Le deuxième angle surgit avec les séquences de concerts, celles où se jouent la musique jazz et celles aussi où est censé transparaître le talent de saxophoniste évident du héros. Plusieurs longs métrages ont pu décevoir en présentant leur protagoniste comme un génie artistique avant que la vision des œuvres du dit génie (peinture, musique, mise en scène théâtrale) ne provoque un bâillement ou un ricanement. Ici, le cinéaste, conscient de l’enjeu, s’est gardé de ce problème en recrutant l’une des meilleures musiciennes du genre, la pianiste japonaise Hiromi Uehara, protégée du légendaire et regretté Ahmad Jamal. En charge de la direction musicale du projet, elle auditionne et finit par recruter un saxophoniste japonais qui parvient à être miraculeusement à la hauteur des descriptions dithyrambiques du jeu du personnage qu’il incarne musicalement. Le jazz est donc là, et assure déjà une partie non négligeable du spectacle.
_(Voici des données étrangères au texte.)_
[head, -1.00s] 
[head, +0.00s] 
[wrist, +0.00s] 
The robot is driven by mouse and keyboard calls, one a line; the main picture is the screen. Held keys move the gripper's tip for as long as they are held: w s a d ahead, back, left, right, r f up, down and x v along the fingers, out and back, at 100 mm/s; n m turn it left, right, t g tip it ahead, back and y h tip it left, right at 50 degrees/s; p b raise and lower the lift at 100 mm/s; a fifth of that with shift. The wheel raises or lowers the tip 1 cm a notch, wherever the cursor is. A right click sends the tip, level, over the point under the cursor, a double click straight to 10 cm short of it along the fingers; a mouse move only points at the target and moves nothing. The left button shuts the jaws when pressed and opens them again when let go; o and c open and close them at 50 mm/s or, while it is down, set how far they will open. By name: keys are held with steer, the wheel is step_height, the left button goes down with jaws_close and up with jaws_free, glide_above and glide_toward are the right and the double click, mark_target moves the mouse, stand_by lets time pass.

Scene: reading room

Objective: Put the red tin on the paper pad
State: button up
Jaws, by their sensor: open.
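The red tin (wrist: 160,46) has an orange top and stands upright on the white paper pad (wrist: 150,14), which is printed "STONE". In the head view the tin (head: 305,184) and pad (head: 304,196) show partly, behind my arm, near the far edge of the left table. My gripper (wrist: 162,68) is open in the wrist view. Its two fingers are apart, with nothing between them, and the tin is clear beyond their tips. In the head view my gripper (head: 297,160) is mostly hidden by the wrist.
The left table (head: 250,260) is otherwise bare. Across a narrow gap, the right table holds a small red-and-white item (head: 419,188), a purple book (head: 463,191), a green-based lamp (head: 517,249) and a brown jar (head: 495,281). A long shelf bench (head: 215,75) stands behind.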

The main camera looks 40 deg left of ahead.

Mais il reste, du point de vue de Blue Giant, le principal : l’animation face à la musique à laquelle il veut rendre hommage. Comment capter l’essence d’un art, le jazz, à travers un autre médium, l’animation ? Beaucoup se sont cassé les dents sur cette équation compliquée. Loin de toute timidité solennelle, le film jette ici au vent sa prudence narrative pour se lancer dans une expérimentation visuelle folle, baroque, en rupture totale avec le style sage du reste de l’œuvre. Le résultat est là : les concerts deviennent des morceaux de bravoure visuelle et sonore, où passe par miracle la folie du jazz, sa fièvre et sa passion.

La passion mise en avant par les conventions

Entre ces deux extrêmes se tient donc le film, qui semble finalement tirer son sens et sa raison d’être de ce balancement entre tradition et la modernité. La question même du film jazz n’est en soi pas anecdotique. Elle a travaillé des metteurs en scènes aussi importants que John Cassavetes et Clint Eastwood qui, avec Shadows pour l’un et Bird pour l’autre, ont tenté d’apporter des réponses. Le premier a mis l’impro au cœur de la construction de l’œuvre, tel un morceau de be-bop incarné par des comédiens et des situations, le second a travaillé la narration et le récit, fait de retours, de refrains, pour transformer l’œuvre en morceau de musique visuel et narratif. Blue Giant choisit une autre voie, à la fois plus sage et plus touchante, celle d’une totale sincérité, épousant le premier degré total et la conviction de son jeune héros. Ce dernier ne se distingue, après tout, que par deux traits de caractère : sa virtuosité précoce et son enthousiasme juvénile. Blue Giant semble ainsi adopter la personnalité même de son protagoniste central. Sa vision du jazz n’est pas d’une flagrante modernité (les maîtres cités sont toujours anciens), mais elle n’est pas passéiste non plus, comme le prouve le choix des musiciens en charge de la bande son. Elle se distingue surtout par le classicisme et la foi absolue placée en son histoire. Le destin des ces jeunes musiciens est décrit dans une ligne droite, traditionnelle, prévisible souvent, sans surprises ou véritables à-coups, mais avec un premier degré souvent désarmant, et quo souligne plus encore la folie visuelle qui s’empare des images dès que retentit la musique. L’explosion visuelle et sonore du jazz offre alors un tel contraste qu’elle donne subitement toute sa couleur au long métrage une passion dévorante contenu dans un cadre plus lisse.

Blue Giant se conclut sur une fin plutôt ouverte, qui peut traduire simplement le fait que, dans les mangas originaux, les aventures du jeune virtuose se poursuivent, sur plusieurs continents, de l’Europe à l’Amérique. Le héros est encore en construction, et l’œuvre globale existe dans ce paradoxe : la sagesse maîtrisée mais patente du récit permet l’explosion de formes, de couleurs, de sons, permet à la passion d‘un jazz fou et torrentiel d’exister. Le film réussit in fine à atteindre l’objectif qu’il s’était fixé : faire vivre et sentir l’amour immodéré envers une musique, un art. Blue Giant est de ce point de vue un film de fan absolu, qui passe avec légèreté sur toutes les zones plus complexes, tortueuses ou douloureuses de la vie d’artiste. La trajectoire de son protagoniste est rectiligne, finalement peu encombrée, car la réalité des difficultés et des tourments, des sacrifices ou des démons, que peut engendrer le jazz, n’est ici pas l’objet, et peut-être largement aperçu ailleurs, dans Bird autant que Whiplash. Blue Giant est une célébration, sans ombres, purement extatique et dégraissé des côtés sombres.

Pierre-Simon Gutman

Film japonais d’animation de Yuzuru Tachikaw (2023), avec les voix de Yûki Yamada, Shôtarô Mamiya, Amane Okayama. 2h.